Exercise: From the entries below, gather each line containing the word "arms".

Material for this exercise:
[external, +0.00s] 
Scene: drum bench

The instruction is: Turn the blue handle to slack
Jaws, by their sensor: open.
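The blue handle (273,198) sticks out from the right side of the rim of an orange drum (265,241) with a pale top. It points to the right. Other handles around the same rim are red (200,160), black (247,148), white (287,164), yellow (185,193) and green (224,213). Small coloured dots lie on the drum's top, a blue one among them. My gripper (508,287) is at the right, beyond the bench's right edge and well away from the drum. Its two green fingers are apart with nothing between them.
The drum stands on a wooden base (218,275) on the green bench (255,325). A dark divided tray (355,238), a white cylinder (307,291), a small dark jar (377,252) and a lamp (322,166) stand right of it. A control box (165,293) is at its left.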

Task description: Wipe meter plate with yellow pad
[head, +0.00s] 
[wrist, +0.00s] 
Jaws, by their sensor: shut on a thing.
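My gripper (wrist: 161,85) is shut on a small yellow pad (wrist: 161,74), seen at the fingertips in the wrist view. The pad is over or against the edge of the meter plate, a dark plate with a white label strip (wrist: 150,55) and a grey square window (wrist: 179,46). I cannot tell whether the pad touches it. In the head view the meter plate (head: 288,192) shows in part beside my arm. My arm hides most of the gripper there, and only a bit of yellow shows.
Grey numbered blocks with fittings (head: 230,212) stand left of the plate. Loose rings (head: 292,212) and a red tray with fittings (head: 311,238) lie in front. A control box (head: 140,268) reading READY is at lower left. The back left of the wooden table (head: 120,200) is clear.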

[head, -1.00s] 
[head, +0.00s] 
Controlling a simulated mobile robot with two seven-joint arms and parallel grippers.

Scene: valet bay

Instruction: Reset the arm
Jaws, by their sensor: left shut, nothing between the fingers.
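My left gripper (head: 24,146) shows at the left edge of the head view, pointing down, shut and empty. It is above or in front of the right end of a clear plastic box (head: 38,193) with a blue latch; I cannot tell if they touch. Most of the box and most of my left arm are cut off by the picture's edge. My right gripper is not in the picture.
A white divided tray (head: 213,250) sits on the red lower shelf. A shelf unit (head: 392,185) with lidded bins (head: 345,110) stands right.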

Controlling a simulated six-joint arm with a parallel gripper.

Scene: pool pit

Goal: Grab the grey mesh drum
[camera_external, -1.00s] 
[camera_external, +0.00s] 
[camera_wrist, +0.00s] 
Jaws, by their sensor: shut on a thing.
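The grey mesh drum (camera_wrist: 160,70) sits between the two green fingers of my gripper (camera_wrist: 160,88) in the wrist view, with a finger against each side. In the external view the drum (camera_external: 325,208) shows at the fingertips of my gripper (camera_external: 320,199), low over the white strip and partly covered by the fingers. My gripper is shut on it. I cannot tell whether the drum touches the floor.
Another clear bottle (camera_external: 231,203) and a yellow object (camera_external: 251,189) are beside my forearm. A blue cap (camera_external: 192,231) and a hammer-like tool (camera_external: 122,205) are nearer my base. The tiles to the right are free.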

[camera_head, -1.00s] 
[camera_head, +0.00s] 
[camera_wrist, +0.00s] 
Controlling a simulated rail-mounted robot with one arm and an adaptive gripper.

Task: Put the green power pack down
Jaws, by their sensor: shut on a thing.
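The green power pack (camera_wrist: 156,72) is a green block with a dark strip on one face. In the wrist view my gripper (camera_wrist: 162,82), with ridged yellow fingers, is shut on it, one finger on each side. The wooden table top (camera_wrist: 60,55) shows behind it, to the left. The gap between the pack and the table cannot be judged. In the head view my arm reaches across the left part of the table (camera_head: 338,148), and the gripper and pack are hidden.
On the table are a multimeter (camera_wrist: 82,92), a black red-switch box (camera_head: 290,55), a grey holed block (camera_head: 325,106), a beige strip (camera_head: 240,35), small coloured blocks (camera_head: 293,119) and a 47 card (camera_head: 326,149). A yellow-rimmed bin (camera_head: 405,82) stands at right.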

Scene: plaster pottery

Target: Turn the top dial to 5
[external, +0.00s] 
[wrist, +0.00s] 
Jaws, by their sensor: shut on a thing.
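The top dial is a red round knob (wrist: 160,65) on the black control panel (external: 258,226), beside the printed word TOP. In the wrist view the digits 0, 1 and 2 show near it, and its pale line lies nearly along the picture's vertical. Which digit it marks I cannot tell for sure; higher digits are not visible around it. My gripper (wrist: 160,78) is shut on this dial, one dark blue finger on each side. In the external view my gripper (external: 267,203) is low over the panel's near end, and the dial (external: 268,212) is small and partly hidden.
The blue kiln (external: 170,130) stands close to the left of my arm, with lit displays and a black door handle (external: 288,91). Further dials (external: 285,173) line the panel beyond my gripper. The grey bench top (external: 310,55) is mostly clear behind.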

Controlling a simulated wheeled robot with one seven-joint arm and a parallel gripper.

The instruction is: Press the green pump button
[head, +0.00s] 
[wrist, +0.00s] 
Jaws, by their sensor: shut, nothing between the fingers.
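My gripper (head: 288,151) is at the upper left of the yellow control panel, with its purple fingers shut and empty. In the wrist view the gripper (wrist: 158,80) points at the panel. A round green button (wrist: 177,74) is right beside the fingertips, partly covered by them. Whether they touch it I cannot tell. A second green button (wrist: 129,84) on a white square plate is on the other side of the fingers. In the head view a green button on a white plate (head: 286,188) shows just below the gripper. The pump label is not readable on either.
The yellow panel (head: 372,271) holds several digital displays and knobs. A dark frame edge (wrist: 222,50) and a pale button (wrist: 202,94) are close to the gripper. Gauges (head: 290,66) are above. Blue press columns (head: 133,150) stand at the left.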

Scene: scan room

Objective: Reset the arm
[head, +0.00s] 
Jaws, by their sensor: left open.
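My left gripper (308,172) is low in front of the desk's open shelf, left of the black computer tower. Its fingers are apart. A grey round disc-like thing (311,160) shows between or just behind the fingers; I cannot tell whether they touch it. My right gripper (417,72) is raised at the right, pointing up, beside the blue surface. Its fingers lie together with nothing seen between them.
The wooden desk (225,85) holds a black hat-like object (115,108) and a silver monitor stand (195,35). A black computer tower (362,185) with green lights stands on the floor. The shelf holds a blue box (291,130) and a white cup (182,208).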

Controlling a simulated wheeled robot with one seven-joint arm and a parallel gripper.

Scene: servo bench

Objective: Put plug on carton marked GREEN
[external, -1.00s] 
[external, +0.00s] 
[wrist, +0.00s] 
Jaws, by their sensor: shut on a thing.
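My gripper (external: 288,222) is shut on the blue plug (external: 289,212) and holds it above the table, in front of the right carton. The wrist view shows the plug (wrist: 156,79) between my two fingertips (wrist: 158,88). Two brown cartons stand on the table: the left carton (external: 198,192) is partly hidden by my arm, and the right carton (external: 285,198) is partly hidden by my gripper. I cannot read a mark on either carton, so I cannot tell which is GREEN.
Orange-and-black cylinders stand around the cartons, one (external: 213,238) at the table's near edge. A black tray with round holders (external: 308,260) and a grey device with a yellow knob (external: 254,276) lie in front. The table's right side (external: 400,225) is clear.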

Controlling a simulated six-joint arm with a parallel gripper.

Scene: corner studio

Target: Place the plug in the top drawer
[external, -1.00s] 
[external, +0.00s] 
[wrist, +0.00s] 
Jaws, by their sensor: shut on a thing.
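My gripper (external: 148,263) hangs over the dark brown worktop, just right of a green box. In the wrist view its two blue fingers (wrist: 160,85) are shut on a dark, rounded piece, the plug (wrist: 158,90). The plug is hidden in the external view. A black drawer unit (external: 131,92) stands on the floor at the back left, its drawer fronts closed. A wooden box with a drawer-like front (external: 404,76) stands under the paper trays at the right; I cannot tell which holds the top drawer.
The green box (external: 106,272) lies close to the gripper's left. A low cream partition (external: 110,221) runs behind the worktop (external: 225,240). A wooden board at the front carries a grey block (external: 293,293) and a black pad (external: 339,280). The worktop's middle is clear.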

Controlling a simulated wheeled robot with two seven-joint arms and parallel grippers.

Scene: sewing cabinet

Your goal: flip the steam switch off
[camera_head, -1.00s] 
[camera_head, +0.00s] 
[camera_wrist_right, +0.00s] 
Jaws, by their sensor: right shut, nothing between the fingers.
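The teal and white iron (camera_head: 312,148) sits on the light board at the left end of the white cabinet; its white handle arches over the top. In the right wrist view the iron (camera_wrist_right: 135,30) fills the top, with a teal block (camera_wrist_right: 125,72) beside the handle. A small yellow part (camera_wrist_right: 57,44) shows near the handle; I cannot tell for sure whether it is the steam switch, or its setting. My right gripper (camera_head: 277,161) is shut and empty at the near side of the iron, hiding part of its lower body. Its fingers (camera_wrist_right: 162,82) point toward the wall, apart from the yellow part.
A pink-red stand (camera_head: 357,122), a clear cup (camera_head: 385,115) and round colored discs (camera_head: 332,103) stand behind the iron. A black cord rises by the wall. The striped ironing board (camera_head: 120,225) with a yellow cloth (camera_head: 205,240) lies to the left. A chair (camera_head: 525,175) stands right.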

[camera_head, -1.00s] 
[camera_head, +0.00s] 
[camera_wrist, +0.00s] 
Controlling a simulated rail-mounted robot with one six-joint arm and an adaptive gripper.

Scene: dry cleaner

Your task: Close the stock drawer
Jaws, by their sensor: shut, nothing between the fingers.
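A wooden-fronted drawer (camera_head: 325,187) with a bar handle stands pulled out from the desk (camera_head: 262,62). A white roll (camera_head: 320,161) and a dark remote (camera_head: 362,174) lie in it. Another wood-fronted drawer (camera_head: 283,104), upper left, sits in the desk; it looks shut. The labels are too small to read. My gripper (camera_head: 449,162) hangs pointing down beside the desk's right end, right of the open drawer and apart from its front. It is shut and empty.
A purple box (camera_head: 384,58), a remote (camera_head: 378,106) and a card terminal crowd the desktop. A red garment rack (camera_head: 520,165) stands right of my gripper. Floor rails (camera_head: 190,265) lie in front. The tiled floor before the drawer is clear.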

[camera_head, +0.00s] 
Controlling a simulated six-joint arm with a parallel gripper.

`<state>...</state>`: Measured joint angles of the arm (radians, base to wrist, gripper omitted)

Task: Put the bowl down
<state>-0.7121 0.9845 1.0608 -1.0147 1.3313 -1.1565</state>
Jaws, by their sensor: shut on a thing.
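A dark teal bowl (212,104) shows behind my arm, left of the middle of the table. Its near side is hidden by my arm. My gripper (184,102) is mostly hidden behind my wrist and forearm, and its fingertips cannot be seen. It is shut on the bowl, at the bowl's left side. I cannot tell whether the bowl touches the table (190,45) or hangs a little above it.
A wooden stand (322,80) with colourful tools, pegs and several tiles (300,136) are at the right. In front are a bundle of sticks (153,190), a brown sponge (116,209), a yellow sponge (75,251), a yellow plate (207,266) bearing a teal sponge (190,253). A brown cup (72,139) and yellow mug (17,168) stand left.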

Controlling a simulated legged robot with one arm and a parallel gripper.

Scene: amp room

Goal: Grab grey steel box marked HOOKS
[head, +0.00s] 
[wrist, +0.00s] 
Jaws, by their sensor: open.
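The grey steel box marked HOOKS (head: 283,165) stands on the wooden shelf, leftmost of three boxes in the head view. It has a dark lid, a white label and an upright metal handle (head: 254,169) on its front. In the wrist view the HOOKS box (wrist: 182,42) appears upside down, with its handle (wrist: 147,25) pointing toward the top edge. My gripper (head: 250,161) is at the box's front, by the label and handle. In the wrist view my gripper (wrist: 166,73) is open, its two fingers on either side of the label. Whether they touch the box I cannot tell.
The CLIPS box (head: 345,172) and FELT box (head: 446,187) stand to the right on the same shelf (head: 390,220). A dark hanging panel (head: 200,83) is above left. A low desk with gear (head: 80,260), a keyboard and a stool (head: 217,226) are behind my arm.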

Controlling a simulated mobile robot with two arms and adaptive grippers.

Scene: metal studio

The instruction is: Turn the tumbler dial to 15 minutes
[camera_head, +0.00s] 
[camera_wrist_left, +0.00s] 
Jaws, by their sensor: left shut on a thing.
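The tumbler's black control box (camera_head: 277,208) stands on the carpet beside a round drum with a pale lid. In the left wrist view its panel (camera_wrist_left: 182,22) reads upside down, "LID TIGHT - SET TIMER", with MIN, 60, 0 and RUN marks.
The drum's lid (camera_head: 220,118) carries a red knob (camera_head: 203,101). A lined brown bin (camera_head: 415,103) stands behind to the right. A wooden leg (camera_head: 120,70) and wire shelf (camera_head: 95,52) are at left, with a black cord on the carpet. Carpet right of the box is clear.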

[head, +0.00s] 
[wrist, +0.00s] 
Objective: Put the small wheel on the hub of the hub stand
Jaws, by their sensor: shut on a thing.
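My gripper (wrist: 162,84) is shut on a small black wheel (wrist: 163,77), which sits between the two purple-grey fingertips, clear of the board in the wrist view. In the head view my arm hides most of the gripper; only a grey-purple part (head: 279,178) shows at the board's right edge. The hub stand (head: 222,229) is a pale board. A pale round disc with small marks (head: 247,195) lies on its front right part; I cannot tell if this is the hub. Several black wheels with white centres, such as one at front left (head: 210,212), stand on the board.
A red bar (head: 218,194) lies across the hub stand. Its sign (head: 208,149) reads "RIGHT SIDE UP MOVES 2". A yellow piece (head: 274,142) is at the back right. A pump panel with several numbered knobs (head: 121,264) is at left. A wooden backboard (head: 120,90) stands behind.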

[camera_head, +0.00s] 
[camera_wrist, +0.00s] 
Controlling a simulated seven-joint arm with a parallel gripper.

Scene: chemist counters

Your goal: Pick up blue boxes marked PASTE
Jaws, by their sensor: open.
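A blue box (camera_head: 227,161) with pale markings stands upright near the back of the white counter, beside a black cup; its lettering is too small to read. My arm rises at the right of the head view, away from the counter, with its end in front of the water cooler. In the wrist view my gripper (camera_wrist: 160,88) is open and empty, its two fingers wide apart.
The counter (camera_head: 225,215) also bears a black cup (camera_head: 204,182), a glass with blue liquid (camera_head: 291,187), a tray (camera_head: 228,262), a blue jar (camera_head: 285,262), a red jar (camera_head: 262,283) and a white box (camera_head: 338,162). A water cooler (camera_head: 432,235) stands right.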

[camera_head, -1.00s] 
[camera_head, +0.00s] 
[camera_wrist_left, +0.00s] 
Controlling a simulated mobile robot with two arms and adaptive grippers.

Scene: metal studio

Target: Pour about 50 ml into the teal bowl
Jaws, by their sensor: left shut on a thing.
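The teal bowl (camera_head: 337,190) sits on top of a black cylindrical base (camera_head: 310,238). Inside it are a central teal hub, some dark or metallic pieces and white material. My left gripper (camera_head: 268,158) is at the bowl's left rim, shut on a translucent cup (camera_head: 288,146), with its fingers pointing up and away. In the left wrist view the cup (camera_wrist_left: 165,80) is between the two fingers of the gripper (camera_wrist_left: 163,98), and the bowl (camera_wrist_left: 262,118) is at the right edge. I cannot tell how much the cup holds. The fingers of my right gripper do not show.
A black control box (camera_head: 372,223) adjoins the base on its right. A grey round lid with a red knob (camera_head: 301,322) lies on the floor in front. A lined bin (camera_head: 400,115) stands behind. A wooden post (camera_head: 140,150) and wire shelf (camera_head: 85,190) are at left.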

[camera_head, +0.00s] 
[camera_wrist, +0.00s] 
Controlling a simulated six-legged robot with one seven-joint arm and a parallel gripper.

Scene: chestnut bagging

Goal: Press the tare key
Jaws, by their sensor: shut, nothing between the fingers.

Expected answer:
Controlling a simulated mobile robot with two seven-joint arms and parallel grippers.
Controlling a simulated wheeled robot with two seven-joint arms and parallel grippers.
Controlling a simulated mobile robot with two arms and adaptive grippers.
Controlling a simulated mobile robot with two arms and adaptive grippers.

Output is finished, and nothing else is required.